(Vénarey-les-Laumes, 1883 - Paris, 1970)
Camille Bombois started painting scenes of rustic life in a naive manner in 1900, while he was employed in a farm. After some different occupations (local wrestling champion, road mender), he started a night job in a printing shop that allowed him to paint during the day. Famously strong, he was engaged in a Circus, period that he describes in many paintings: bright light, colours juxtaposed, parade actors, athletes, cirque horsemen, curvy female dancers.
In 1922, he is noticed by a poet and journalist who writes a first article on Bombois in the revue Rythme et Synthèse. In 1924, Wilhem Uhde discovered him and bought a large part of his work. He presented Bombois at the Quatre-Chemins Gallery with le Douanier Rousseau, Louis Vivin and Séraphine de Senlis, and at Georges Bernhaim Gallery in 1932 under the name Primitifs Modernes. In 1937, Bombois is invited by Andri-Farcy to participate at the historical exhibition Maîtres Populaires de la Réalité.
His first solo show is in Paris in 1944. In 1964 he his exhibited at Musée d’Art Moderne in Paris for the exhibition Naïve’s World, then at Museum of Modern Art in New-York.

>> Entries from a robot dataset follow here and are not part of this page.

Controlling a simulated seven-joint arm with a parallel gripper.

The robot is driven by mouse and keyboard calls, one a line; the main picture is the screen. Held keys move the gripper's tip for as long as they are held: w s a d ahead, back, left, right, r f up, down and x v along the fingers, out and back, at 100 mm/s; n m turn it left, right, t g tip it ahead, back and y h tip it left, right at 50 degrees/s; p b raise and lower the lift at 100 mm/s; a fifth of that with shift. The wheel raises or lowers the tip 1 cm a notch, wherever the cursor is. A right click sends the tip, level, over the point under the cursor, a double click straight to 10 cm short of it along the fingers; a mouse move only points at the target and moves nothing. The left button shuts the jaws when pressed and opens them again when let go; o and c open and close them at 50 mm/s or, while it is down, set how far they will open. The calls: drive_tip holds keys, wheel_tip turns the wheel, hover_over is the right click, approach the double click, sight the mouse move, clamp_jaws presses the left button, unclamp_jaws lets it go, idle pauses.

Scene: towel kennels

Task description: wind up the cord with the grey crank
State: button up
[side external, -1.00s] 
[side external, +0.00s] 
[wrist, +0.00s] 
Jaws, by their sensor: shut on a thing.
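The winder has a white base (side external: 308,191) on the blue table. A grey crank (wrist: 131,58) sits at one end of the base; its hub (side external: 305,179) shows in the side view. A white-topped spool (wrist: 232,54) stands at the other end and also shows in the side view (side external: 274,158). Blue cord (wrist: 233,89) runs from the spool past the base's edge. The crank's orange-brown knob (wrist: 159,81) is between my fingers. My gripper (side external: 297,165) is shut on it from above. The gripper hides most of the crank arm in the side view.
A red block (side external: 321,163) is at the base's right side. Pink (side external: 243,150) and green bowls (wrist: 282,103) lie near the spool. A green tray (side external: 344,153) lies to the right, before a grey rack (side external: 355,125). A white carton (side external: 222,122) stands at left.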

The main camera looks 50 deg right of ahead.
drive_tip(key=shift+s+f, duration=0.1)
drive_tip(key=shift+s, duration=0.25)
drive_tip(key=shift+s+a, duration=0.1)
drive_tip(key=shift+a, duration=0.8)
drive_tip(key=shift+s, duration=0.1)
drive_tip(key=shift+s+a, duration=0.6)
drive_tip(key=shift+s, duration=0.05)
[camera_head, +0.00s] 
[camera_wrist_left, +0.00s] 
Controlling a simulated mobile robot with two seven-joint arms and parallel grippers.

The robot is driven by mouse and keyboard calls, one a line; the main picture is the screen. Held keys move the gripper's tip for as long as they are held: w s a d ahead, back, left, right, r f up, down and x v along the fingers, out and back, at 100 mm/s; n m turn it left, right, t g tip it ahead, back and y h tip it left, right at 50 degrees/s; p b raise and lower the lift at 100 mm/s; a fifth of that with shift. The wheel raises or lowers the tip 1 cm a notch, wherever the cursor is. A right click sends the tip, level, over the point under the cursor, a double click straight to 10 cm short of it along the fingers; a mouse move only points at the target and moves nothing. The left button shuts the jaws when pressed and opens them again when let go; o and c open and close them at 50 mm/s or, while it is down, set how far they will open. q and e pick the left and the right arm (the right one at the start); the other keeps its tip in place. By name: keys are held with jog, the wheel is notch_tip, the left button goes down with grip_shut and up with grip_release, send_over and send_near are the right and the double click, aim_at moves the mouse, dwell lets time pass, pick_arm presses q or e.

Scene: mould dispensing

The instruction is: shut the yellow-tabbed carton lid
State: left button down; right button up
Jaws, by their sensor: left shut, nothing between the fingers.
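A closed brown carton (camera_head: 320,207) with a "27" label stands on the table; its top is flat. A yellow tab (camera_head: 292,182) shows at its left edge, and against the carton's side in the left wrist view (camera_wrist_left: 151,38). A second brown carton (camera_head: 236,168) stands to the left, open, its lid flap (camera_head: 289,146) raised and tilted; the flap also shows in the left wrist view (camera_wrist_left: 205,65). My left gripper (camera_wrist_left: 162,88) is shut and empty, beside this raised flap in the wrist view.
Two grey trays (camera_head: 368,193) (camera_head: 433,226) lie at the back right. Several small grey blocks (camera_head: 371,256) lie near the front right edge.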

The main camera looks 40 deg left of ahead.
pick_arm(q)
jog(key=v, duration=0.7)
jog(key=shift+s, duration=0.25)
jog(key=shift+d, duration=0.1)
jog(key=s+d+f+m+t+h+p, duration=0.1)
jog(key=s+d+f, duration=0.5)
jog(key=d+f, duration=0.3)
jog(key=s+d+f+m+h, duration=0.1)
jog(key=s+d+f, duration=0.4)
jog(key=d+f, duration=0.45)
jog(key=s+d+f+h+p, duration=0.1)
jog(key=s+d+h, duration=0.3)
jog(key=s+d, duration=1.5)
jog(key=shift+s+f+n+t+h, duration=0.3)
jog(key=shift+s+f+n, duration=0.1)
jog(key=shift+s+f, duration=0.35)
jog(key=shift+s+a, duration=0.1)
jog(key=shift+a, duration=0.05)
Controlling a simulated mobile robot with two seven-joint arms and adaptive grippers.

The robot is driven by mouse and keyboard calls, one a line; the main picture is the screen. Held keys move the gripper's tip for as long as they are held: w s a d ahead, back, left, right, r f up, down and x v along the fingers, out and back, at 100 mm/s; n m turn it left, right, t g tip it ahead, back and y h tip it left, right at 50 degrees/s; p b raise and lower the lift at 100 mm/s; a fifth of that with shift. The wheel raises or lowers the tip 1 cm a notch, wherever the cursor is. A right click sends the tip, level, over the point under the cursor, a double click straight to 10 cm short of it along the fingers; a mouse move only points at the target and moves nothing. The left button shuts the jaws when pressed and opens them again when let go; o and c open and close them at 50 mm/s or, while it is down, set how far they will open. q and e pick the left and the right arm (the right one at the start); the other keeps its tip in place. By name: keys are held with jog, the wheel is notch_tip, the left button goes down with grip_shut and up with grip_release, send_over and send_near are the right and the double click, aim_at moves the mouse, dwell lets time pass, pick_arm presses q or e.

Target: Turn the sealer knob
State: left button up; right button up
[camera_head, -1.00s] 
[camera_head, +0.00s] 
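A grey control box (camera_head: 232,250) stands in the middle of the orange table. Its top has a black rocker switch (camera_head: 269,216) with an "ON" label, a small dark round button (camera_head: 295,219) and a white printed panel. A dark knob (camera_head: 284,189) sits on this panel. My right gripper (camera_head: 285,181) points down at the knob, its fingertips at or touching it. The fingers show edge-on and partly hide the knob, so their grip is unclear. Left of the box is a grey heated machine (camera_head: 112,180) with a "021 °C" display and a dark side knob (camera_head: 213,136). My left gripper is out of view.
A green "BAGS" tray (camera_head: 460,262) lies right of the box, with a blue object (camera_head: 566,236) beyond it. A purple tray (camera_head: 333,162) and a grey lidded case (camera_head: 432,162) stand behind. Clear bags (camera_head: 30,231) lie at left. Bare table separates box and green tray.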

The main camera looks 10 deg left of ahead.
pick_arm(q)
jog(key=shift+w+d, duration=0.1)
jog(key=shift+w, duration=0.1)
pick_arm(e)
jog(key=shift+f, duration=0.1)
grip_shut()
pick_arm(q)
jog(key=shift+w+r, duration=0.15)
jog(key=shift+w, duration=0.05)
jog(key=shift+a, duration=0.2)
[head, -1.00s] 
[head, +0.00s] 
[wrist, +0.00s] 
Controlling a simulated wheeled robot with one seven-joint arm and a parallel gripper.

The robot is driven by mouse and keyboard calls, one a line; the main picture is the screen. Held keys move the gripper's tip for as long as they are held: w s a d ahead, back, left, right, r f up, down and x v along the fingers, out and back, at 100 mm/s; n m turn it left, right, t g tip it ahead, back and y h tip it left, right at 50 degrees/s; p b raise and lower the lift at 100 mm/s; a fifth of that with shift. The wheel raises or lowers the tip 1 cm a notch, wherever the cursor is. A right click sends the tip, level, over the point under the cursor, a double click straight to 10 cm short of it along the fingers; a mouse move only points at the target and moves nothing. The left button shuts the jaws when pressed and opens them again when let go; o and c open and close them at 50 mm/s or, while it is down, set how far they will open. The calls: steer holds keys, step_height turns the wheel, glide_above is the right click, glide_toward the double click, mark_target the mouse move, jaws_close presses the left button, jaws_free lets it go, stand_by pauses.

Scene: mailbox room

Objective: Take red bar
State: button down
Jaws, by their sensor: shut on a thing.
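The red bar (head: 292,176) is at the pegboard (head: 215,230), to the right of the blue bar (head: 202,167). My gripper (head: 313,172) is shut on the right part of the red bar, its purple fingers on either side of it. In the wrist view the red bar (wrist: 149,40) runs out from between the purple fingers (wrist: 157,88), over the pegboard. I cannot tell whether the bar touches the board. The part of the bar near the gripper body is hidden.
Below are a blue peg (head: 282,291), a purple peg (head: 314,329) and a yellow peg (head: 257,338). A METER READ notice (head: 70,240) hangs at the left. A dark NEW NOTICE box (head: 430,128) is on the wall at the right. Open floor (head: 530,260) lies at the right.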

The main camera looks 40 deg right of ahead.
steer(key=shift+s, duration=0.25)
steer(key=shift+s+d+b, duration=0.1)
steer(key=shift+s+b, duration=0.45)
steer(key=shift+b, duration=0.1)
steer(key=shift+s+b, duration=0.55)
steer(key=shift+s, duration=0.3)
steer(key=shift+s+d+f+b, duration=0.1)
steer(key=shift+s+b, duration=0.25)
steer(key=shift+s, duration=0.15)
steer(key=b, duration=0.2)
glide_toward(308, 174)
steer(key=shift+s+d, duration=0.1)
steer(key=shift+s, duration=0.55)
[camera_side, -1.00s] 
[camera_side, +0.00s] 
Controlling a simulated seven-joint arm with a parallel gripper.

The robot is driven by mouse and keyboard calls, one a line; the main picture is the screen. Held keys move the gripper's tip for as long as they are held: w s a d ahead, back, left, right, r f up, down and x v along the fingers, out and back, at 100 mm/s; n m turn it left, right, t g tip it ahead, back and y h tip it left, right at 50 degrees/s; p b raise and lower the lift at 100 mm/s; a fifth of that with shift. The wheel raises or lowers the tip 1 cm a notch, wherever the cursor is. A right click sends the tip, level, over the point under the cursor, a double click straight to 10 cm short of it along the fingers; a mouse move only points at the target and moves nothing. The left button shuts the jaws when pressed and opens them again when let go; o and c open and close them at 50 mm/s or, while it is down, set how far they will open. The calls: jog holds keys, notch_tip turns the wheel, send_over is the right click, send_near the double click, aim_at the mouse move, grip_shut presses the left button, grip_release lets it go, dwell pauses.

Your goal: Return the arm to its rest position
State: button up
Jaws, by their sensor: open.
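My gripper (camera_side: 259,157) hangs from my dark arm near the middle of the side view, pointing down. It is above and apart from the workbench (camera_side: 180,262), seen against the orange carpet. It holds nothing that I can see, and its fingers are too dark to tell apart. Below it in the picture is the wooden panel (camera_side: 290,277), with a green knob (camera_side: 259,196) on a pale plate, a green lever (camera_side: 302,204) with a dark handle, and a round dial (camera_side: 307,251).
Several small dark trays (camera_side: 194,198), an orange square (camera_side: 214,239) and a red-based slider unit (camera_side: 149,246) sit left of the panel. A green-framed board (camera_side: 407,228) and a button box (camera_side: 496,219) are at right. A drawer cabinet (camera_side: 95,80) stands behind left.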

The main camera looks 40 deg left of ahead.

Having acquired a certain reputation, Bombois lived comfortably on his painting. After his death, many exhibitions were dedicated to him (New York in 1972 and 1978, and Paris in 1981). The first part of his life prepares his second life as painter. In his artwork the themes are intertwined. The paintings related to childhood memories and landscapes contrast with others paintings, by it high – quality execution, and showing poetical sensitivity of Bombois that relates him to le Douanier Rousseau.
His great and obsessional theme, the most recurrent one, is his wife, of whom he painted portraits without hand or head but with her feminine advantage always highlighted.